THE TASK –
Find "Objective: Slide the" in the material, then return exactly the line containing it and all lines after it to the end, leaving out pictures.

GIVEN DATA –
** START **
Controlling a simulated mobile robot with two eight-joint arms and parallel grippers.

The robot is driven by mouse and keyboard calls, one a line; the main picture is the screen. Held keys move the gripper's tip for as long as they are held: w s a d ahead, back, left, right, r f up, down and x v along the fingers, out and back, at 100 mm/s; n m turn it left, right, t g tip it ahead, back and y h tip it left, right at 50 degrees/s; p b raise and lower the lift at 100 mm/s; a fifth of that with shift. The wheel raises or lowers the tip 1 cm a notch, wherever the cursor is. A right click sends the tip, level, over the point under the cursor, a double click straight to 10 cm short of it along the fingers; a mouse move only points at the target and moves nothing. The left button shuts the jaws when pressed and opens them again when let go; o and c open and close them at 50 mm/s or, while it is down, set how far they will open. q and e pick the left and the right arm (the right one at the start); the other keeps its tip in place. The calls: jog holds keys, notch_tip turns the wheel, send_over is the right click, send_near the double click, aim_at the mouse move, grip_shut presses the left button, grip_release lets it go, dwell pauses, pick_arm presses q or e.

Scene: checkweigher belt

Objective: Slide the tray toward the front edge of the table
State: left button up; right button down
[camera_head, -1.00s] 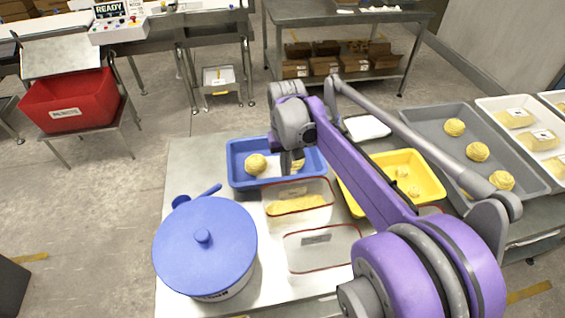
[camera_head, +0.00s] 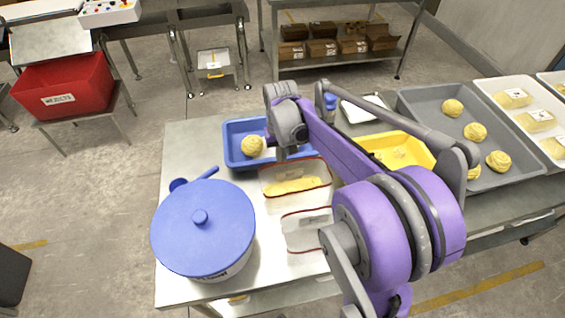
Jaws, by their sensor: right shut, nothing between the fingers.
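The blue tray (camera_head: 236,126) lies on the metal table toward its far side. A round yellow ball (camera_head: 251,146) sits in its left half. My right gripper (camera_head: 281,155) points down at the tray, right of the ball; its fingers are shut and appear empty. The wrist hides the tray's middle and part of its right side. I cannot tell whether the fingertips touch the tray. My left gripper is not in view.
A blue-lidded bucket (camera_head: 203,230) and two clear containers, one with yellow contents (camera_head: 293,187), stand in front of the tray. A yellow tray (camera_head: 423,152) and a grey tray with several yellow balls (camera_head: 411,101) lie to the right. The far left table corner is bare.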

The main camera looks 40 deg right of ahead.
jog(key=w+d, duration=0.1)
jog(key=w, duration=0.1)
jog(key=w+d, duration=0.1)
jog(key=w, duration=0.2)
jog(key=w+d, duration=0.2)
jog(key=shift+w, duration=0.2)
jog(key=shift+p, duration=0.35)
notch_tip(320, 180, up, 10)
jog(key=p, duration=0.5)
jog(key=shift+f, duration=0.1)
** END **
ANSWER TO THE PROBLEM –
Objective: Slide the tray toward the front edge of the table
State: left button up; right button down
[camera_head, -1.00s] 
[camera_head, +0.00s] 
Jaws, by their sensor: right shut, nothing between the fingers.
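The blue tray (camera_head: 236,126) lies on the metal table toward its far side. A round yellow ball (camera_head: 251,146) sits in its left half. My right gripper (camera_head: 281,155) points down at the tray, right of the ball; its fingers are shut and appear empty. The wrist hides the tray's middle and part of its right side. I cannot tell whether the fingertips touch the tray. My left gripper is not in view.
A blue-lidded bucket (camera_head: 203,230) and two clear containers, one with yellow contents (camera_head: 293,187), stand in front of the tray. A yellow tray (camera_head: 423,152) and a grey tray with several yellow balls (camera_head: 411,101) lie to the right. The far left table corner is bare.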

The main camera looks 40 deg right of ahead.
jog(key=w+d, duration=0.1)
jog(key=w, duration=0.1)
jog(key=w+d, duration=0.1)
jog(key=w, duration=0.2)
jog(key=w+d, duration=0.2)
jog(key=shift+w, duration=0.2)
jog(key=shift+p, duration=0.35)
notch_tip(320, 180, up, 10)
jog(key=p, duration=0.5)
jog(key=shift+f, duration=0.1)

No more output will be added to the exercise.